> [What to work on] Copy out each line containing "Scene" from the entries below.

> [Data extract]
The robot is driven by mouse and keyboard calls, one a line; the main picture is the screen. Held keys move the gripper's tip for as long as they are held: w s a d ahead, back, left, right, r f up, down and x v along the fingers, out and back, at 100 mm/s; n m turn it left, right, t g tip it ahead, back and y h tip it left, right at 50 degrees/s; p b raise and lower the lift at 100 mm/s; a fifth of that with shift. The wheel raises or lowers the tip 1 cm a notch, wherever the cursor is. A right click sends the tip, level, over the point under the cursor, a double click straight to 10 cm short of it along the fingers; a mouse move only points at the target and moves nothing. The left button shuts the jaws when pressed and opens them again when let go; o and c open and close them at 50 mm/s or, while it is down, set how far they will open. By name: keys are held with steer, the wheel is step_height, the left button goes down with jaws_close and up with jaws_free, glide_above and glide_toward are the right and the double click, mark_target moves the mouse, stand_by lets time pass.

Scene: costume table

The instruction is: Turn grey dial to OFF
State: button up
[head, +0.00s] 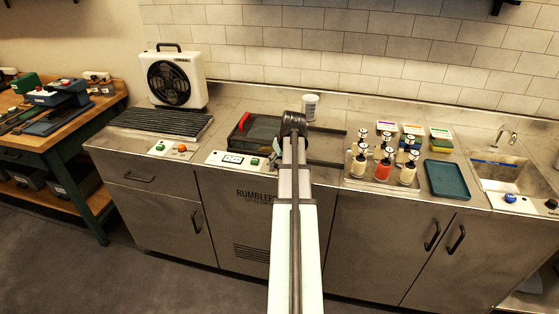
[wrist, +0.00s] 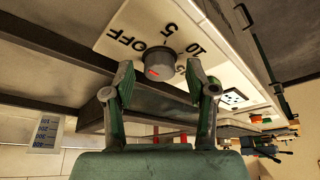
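The grey dial (wrist: 160,64) sits on a pale panel in the wrist view. The panel carries the marks OFF (wrist: 126,40), 5, 10 and another number partly hidden. A short red line shows on the dial's face, at its lower left in the picture; I cannot tell exactly which mark it indicates. My gripper (wrist: 163,88) is open, with one finger on either side below the dial in the picture. Nothing is between the fingers, and they look apart from the dial. In the head view my arm covers the gripper, and I cannot make out the dial.
A panel with a small display (head: 233,159) lies left of my arm, near a dark tray with a red handle (head: 249,127). A white canister (head: 310,106) stands behind my arm. Bottles (head: 382,155) and a sink (head: 497,172) are on the right, a fan (head: 170,82) on the left.

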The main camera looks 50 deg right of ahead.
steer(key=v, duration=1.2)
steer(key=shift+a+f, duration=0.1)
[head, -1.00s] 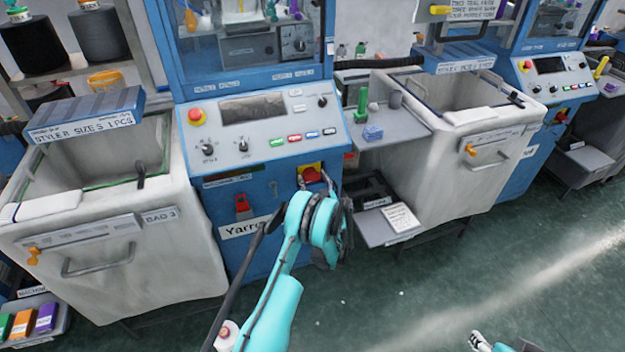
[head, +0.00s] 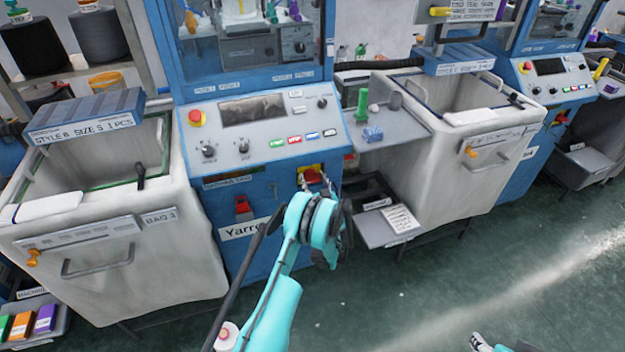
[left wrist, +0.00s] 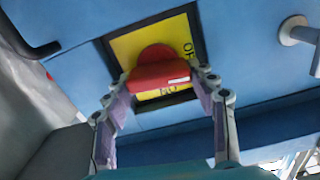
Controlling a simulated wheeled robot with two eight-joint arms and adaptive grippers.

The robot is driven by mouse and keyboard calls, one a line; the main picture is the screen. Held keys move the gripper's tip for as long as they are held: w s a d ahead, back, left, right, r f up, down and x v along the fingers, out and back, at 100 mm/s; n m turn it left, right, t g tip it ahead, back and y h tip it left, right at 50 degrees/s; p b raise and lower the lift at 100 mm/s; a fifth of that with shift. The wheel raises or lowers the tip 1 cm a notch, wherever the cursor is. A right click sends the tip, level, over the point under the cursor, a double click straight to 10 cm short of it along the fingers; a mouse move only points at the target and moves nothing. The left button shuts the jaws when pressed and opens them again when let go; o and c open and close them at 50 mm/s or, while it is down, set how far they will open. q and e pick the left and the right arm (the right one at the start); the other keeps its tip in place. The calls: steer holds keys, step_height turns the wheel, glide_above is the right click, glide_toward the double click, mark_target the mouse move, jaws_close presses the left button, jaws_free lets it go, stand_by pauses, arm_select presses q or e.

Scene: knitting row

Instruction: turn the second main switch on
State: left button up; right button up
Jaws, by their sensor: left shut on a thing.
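The main switch on the middle blue machine is a red knob (left wrist: 158,74) on a yellow plate (left wrist: 125,46). In the left wrist view, the plate's lettering is partly covered and the knob's bar lies nearly level across the picture, with a white mark near its right end. My left gripper (left wrist: 160,82) has one finger at each end of this bar and is shut on it. In the head view the switch (head: 312,172) shows small above my left wrist, partly covered by the gripper. My right gripper (head: 480,342) only just shows at the bottom edge; its jaws are unclear.
A second red part (head: 243,207) sits on the same blue front, left of the switch. A control panel (head: 260,125) is above. White bins (head: 120,255) stand left and right (head: 460,165). A small grey shelf (head: 385,228) is right of my wrist. Green floor is open at lower right.

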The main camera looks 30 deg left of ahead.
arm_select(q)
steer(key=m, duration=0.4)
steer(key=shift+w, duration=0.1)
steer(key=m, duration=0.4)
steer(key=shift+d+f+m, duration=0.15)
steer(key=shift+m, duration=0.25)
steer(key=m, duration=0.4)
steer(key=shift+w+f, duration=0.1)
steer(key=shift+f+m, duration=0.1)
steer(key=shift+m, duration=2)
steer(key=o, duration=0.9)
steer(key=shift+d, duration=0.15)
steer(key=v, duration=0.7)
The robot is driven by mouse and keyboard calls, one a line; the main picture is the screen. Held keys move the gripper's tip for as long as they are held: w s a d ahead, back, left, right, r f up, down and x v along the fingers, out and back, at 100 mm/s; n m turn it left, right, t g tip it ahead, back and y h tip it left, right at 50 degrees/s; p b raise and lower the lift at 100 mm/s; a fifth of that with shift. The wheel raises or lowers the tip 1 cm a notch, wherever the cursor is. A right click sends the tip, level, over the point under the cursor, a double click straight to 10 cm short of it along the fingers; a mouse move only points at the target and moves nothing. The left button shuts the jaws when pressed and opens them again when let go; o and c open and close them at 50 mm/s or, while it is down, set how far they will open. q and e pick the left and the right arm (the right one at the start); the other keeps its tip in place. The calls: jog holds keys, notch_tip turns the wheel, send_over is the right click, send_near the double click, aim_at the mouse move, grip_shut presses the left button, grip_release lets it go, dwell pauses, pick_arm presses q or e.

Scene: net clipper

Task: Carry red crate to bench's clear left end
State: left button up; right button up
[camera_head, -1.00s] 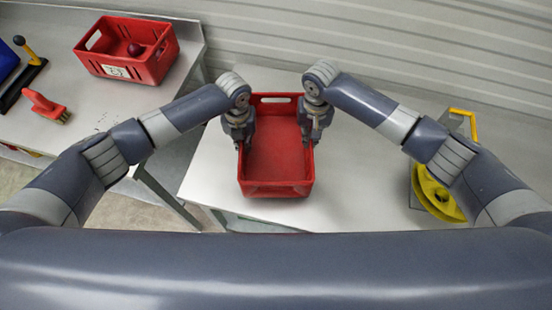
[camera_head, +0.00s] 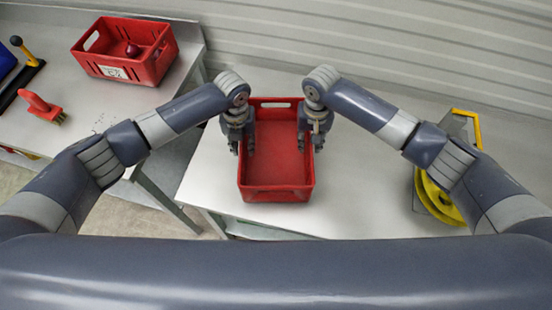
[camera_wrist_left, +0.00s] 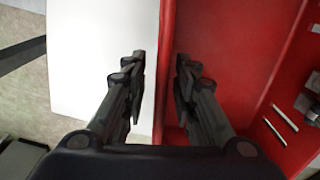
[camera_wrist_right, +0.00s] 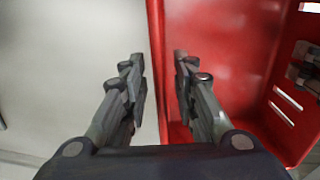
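The empty red crate (camera_head: 276,194) sits on the grey-white bench (camera_head: 350,205), near that bench's left end. My left gripper (camera_head: 242,149) is over the crate's left wall, and my right gripper (camera_head: 311,147) is over its right wall. In the left wrist view, the open fingers (camera_wrist_left: 161,75) stand on either side of the crate wall (camera_wrist_left: 166,50), with a gap. In the right wrist view, the open fingers (camera_wrist_right: 160,75) likewise straddle the opposite wall (camera_wrist_right: 155,30), one inside and one outside.
A yellow reel-like object (camera_head: 434,200) lies on the bench to the right, partly behind my right arm. A separate table at left holds another red crate (camera_head: 125,72) with a dark red round item (camera_head: 132,49), a red brush (camera_head: 40,106) and a yellow-handled tool (camera_head: 31,62). A gap separates the tables.

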> [Reply to the task]
Scene: costume table
Scene: knitting row
Scene: net clipper

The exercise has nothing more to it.